**Exercise**
Which lines hold the word "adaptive"? Copy each of them.

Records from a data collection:
★ ★ ★ ★
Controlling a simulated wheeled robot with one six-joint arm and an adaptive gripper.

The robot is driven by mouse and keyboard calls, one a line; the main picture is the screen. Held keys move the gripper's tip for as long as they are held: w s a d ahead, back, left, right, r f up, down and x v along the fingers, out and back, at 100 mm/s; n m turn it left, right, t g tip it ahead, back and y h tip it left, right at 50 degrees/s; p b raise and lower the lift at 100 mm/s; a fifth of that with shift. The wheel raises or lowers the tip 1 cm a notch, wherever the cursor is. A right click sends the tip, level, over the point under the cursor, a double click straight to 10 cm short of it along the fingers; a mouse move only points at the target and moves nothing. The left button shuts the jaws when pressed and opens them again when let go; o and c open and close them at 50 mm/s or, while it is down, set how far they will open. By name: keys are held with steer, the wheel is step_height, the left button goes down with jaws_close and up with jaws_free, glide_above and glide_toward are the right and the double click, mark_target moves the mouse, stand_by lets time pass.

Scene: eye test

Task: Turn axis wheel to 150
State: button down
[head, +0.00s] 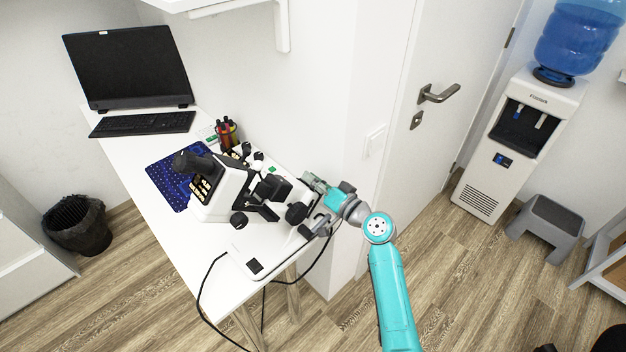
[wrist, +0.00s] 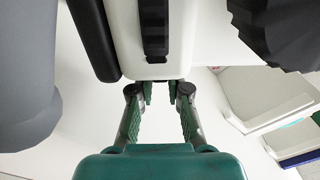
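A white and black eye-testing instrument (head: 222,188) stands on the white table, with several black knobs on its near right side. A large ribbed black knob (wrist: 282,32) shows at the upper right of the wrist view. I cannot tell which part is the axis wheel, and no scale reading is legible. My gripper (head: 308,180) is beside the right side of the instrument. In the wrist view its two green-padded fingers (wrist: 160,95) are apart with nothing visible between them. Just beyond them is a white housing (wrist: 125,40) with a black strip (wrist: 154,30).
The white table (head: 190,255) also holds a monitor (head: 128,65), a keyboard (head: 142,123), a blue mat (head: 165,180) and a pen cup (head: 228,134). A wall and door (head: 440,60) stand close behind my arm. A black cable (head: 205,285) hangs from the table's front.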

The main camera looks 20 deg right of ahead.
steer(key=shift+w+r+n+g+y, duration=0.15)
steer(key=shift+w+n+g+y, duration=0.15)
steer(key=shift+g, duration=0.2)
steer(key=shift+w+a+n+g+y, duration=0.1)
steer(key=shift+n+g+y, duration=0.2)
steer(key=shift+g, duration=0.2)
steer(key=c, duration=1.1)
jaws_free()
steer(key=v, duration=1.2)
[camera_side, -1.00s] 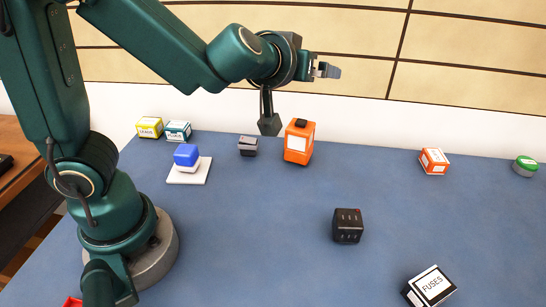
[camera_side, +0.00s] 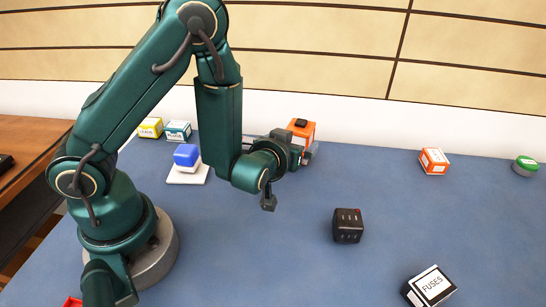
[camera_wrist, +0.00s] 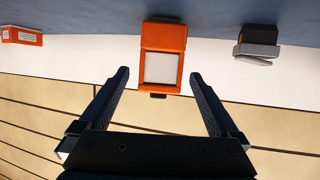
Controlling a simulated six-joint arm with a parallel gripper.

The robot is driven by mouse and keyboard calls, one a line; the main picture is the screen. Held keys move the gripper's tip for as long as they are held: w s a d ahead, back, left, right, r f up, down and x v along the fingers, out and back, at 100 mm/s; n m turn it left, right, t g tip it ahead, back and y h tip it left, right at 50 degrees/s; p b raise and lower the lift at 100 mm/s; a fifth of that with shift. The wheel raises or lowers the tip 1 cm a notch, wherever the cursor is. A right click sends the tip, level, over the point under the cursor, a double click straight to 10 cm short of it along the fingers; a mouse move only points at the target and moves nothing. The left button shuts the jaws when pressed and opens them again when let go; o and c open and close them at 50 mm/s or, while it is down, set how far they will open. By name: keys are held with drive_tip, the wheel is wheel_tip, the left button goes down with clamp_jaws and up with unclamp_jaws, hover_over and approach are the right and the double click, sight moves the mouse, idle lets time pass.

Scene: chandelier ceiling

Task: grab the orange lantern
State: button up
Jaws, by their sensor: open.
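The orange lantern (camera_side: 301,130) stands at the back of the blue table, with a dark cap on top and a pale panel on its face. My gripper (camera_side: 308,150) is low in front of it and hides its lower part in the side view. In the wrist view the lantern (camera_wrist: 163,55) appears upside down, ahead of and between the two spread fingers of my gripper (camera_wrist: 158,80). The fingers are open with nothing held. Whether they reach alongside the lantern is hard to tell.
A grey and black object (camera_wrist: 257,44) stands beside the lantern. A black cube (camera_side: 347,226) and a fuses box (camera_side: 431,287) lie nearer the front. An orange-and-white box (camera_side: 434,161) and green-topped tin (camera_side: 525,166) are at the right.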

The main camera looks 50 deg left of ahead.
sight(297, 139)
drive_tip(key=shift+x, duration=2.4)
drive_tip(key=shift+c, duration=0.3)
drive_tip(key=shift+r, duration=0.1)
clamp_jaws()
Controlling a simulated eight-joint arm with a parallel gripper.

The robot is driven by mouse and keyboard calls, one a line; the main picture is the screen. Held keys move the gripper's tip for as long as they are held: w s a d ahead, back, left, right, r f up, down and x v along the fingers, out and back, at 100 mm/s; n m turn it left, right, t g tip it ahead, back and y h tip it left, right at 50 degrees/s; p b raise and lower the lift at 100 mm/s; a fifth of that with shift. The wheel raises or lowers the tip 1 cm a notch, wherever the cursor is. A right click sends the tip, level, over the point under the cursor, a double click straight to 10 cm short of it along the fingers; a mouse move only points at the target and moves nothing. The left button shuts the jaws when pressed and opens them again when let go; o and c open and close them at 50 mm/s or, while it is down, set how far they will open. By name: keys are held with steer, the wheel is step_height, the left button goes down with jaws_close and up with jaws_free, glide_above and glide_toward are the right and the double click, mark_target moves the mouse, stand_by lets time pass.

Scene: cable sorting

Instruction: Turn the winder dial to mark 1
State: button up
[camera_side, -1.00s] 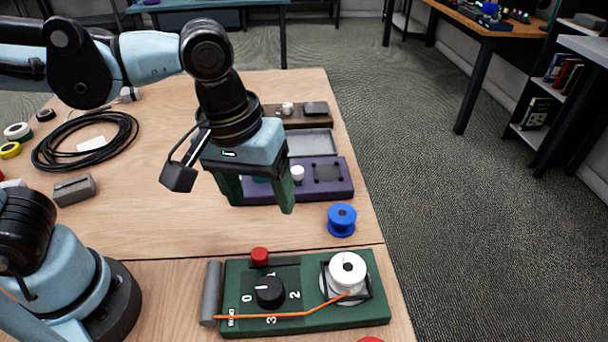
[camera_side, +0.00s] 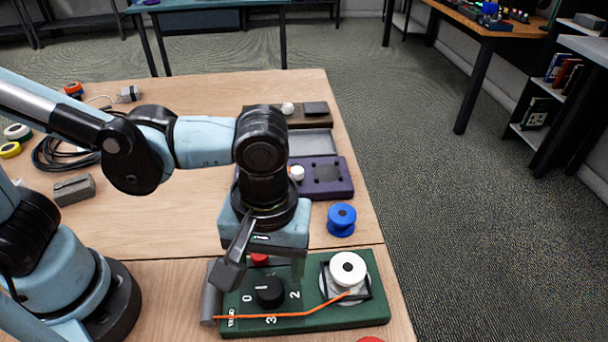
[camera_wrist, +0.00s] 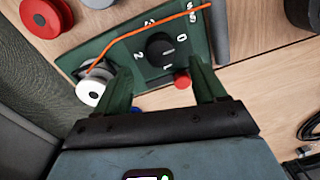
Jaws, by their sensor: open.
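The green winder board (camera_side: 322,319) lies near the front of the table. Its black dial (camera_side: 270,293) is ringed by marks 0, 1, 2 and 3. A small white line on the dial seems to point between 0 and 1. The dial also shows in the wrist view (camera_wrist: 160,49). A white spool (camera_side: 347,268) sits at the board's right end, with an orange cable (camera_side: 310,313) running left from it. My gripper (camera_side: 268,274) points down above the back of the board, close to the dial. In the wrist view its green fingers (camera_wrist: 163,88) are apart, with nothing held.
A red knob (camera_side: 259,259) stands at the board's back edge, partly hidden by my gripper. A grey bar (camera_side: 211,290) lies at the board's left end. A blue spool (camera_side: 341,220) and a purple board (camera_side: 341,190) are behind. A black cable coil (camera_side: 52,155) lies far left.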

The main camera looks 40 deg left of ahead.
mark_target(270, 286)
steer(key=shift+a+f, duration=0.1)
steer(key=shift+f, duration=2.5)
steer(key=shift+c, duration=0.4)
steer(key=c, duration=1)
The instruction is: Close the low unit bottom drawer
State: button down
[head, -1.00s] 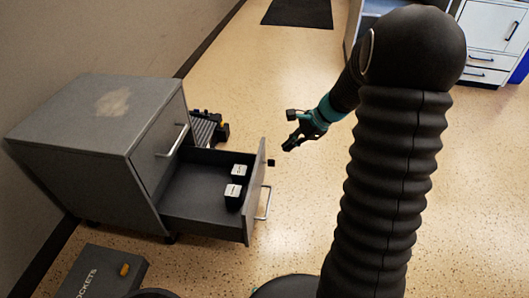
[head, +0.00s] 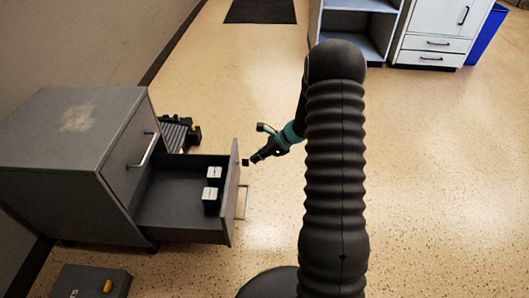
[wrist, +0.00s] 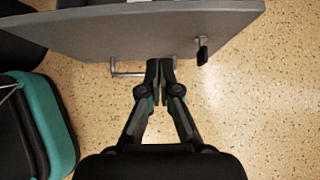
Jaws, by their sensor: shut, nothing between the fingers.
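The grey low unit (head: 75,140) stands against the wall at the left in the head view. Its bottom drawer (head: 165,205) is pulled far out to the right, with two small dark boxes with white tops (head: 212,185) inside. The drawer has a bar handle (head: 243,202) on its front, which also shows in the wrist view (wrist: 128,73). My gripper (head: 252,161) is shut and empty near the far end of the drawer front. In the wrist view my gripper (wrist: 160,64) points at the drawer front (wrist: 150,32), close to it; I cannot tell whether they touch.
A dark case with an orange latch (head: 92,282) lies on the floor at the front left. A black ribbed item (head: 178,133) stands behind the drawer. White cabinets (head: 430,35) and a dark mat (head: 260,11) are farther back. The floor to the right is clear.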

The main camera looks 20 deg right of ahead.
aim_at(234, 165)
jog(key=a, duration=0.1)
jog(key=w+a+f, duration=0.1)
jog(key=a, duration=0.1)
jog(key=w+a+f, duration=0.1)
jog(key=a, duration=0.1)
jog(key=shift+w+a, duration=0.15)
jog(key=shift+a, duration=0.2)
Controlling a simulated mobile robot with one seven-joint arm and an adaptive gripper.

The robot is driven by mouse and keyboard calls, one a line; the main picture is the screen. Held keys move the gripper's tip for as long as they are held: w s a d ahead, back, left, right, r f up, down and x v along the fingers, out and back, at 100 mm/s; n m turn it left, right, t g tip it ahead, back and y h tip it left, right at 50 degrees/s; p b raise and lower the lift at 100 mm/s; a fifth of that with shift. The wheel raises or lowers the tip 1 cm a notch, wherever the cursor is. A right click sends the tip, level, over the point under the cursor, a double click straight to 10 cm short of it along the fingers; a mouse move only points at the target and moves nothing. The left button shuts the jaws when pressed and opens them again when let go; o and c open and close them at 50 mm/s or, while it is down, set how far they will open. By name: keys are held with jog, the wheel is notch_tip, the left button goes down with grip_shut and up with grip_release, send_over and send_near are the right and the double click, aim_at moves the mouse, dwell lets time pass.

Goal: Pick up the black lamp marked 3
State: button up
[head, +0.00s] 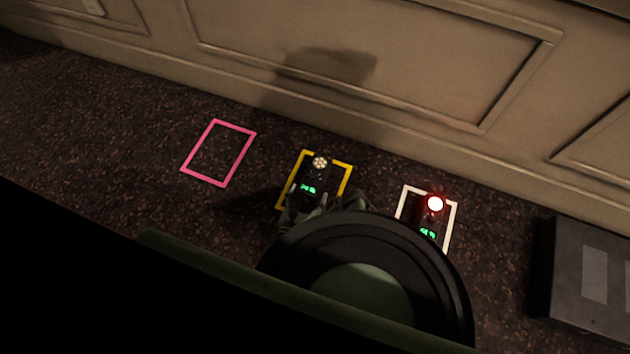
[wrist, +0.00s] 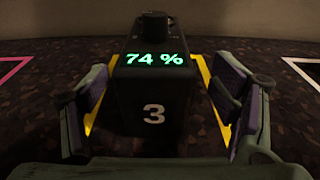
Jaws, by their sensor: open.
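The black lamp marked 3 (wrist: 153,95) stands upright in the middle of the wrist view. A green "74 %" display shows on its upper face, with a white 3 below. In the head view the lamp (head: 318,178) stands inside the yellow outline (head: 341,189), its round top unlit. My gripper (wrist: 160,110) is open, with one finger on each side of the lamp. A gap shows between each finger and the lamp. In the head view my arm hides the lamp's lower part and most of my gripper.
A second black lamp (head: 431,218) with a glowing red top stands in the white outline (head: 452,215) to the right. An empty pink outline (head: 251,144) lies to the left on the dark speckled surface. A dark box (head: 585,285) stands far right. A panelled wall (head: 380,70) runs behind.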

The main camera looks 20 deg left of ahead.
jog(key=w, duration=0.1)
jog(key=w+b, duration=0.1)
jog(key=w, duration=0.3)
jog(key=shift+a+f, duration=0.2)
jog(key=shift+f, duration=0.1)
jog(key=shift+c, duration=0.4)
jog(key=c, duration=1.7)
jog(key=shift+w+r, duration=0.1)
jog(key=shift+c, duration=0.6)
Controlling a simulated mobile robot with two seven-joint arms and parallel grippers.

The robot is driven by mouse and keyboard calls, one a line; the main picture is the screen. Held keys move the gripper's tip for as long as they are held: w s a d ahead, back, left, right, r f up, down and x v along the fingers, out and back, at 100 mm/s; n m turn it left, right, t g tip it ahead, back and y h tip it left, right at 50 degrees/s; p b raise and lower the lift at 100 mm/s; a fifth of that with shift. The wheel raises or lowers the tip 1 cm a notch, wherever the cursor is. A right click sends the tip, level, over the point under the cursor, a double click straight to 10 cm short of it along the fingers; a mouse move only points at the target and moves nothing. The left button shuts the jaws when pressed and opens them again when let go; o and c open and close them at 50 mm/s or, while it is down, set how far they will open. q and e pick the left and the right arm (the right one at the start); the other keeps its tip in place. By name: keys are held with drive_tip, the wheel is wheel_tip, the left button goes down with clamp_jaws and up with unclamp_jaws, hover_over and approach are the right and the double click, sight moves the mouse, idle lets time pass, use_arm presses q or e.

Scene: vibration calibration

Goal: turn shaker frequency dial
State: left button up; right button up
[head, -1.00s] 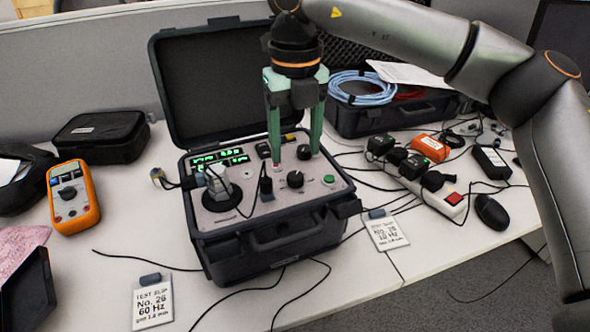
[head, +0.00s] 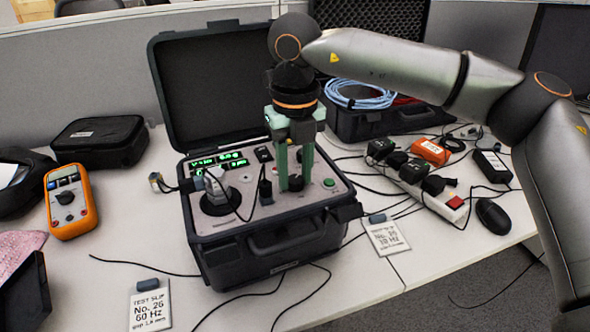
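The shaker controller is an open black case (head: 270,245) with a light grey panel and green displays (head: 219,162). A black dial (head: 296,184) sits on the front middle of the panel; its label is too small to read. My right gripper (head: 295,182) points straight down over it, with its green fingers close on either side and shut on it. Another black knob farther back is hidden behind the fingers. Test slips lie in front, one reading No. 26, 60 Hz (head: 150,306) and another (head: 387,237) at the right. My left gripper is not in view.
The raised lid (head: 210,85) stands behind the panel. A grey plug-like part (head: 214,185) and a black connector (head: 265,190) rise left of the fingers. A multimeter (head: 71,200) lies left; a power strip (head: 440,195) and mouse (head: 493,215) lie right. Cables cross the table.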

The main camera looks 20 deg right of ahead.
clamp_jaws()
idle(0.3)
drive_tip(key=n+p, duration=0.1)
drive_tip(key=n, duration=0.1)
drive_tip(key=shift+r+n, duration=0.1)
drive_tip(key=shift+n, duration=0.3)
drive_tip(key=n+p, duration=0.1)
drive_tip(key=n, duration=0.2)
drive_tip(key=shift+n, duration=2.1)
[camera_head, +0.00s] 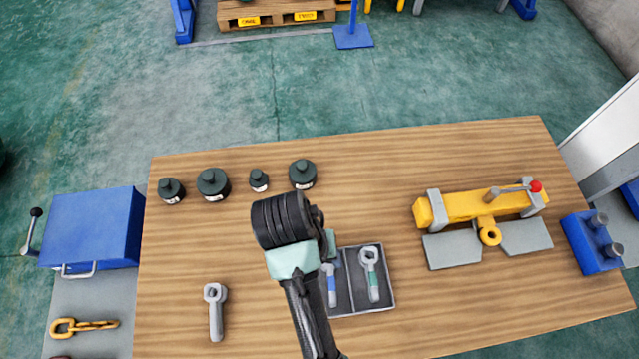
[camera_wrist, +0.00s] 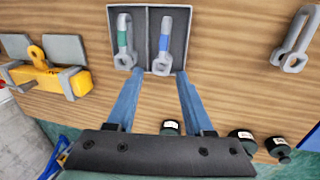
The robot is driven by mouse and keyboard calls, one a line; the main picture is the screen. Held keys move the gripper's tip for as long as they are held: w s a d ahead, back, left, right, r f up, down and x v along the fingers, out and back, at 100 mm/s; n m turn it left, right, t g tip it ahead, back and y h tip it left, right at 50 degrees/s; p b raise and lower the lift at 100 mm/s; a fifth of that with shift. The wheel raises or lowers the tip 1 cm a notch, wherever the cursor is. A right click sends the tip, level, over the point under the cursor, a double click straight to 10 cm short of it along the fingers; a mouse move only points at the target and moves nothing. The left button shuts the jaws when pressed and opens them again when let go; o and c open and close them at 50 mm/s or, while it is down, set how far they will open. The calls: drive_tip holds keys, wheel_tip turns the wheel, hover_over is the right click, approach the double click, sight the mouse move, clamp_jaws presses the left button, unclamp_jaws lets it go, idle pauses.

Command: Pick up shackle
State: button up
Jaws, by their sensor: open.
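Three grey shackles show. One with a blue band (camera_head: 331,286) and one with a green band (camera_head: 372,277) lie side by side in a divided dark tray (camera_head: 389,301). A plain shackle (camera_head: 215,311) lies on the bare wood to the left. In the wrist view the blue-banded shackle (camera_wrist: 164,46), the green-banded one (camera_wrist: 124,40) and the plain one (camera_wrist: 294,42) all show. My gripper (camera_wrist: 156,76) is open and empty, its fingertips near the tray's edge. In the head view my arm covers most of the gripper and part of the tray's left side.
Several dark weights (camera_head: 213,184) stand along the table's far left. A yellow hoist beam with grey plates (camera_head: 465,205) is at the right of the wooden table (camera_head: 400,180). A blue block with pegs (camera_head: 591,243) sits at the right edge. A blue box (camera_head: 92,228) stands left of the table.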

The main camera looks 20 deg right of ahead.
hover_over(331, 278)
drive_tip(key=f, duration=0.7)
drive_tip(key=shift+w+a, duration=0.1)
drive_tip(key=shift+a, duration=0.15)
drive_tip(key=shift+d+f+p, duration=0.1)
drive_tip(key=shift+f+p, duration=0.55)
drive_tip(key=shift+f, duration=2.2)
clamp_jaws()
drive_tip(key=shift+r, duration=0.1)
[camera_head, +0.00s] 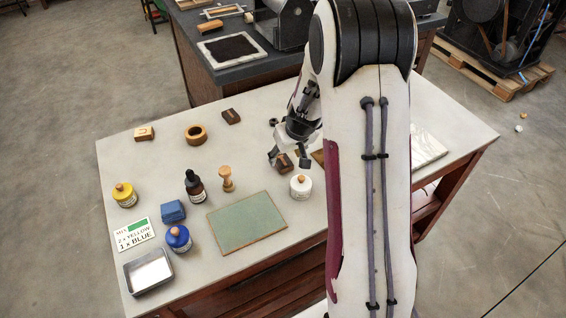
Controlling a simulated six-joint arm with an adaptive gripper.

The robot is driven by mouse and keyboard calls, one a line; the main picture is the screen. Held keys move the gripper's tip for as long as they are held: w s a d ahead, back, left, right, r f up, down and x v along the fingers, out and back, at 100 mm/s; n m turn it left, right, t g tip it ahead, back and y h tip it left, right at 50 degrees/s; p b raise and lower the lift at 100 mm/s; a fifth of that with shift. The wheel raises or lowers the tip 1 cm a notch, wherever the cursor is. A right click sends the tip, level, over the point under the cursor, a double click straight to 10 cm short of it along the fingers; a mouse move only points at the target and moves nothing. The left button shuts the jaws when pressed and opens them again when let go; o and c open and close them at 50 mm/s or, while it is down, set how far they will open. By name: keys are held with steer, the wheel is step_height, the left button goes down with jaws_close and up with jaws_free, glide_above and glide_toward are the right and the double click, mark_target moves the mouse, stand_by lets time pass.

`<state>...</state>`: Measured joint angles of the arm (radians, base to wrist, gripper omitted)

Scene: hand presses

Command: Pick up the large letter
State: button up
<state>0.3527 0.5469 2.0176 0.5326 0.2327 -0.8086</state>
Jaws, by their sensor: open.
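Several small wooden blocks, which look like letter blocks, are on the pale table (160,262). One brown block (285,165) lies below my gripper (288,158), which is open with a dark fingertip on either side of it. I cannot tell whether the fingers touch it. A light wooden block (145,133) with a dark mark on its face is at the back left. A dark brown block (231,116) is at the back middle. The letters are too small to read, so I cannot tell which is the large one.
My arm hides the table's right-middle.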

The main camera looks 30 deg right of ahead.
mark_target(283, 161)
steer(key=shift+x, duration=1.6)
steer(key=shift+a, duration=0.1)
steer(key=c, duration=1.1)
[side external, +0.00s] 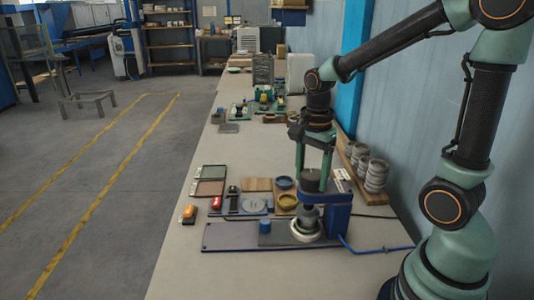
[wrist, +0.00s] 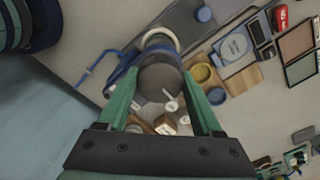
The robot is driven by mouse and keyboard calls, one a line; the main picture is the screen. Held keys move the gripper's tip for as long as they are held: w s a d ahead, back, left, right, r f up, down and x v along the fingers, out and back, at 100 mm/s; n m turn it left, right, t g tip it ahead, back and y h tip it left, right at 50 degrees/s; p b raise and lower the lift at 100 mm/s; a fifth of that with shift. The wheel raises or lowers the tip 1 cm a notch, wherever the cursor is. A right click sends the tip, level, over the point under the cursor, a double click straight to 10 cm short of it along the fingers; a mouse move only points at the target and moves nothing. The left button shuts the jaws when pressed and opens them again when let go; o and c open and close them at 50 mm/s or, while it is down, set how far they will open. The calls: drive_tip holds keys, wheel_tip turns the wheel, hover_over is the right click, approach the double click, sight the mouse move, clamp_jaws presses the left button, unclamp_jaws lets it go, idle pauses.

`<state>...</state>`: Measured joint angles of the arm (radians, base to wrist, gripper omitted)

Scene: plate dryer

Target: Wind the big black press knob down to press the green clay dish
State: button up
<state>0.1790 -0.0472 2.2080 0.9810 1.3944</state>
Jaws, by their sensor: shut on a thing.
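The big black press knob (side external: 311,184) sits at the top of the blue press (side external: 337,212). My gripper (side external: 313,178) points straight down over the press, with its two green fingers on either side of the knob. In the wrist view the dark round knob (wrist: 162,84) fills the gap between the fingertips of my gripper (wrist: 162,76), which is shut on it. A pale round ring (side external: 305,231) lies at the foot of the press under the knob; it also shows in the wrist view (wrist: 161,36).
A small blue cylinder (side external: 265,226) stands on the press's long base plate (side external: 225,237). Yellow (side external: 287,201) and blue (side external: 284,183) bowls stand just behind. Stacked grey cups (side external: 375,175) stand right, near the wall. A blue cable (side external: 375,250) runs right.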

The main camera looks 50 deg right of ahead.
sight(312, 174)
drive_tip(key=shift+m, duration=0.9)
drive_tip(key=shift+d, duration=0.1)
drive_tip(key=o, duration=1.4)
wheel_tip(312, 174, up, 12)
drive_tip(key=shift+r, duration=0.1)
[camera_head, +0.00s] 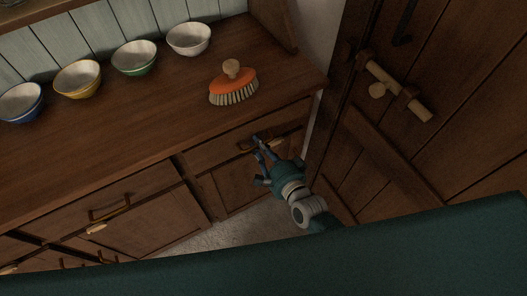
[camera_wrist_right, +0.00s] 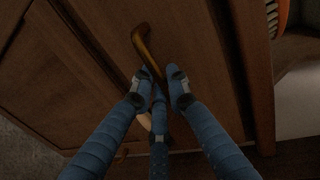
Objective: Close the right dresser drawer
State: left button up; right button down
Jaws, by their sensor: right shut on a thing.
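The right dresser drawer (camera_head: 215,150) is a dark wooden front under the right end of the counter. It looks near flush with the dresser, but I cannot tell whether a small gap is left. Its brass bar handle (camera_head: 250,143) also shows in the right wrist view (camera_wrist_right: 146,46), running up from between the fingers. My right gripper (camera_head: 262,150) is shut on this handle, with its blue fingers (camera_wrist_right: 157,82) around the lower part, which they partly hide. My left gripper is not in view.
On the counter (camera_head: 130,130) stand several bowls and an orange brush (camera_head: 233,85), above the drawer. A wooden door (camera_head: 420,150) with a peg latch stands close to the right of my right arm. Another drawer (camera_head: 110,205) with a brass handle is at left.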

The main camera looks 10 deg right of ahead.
★ ★ ★ ★
**Exercise response**
Controlling a simulated wheeled robot with one six-joint arm and an adaptive gripper.
Controlling a simulated mobile robot with one seven-joint arm and an adaptive gripper.
Controlling a simulated six-joint arm with an adaptive gripper.

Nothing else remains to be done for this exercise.